**Requirements**
Take each line containing "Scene" and report it exactly as written.

++++++++++

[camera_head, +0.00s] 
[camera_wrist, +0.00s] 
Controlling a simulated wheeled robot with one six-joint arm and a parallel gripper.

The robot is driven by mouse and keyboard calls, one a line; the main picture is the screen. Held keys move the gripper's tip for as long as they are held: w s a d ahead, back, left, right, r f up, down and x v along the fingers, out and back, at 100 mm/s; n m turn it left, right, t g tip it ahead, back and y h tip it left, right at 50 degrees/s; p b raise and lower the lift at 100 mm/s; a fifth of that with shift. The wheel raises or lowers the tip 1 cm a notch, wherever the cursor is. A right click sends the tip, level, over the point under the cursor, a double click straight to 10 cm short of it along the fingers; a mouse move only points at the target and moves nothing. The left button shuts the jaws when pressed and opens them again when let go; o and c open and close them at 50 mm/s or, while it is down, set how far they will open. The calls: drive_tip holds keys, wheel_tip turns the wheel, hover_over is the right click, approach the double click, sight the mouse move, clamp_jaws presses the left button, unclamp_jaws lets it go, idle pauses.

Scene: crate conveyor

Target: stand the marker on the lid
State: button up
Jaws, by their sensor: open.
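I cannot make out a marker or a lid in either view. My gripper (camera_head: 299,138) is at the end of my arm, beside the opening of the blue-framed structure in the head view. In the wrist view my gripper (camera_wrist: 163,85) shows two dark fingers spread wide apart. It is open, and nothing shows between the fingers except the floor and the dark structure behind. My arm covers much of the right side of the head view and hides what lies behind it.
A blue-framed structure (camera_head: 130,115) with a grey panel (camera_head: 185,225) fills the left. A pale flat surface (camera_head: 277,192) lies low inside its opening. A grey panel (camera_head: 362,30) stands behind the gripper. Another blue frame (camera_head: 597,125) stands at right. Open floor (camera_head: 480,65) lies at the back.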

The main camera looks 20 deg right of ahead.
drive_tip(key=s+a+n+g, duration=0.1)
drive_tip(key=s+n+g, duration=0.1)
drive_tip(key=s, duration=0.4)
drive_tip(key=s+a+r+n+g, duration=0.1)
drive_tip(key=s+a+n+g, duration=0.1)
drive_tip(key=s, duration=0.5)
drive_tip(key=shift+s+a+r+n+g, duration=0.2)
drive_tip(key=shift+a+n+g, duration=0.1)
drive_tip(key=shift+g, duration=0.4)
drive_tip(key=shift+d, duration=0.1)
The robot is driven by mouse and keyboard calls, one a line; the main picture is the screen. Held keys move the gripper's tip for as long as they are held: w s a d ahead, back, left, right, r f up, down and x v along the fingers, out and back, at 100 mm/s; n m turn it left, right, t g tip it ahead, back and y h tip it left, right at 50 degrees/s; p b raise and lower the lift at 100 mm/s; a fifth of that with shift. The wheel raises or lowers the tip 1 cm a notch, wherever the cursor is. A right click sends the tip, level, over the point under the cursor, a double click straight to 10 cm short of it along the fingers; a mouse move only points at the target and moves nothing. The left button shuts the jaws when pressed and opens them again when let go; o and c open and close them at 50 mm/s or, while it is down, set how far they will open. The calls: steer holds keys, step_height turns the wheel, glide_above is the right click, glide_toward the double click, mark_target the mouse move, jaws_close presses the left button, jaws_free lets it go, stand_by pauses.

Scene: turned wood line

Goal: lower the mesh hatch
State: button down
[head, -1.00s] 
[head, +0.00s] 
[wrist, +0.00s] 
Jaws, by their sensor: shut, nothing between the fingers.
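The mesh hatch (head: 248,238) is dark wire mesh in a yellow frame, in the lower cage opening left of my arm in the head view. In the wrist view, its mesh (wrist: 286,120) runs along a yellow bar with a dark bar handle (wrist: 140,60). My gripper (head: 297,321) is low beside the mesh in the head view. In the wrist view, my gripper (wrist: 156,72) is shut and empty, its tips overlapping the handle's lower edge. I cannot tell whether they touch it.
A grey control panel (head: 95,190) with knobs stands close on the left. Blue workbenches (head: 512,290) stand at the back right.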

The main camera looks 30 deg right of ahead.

++++++++++

**Answer to this exercise**
Scene: crate conveyor
Scene: turned wood line

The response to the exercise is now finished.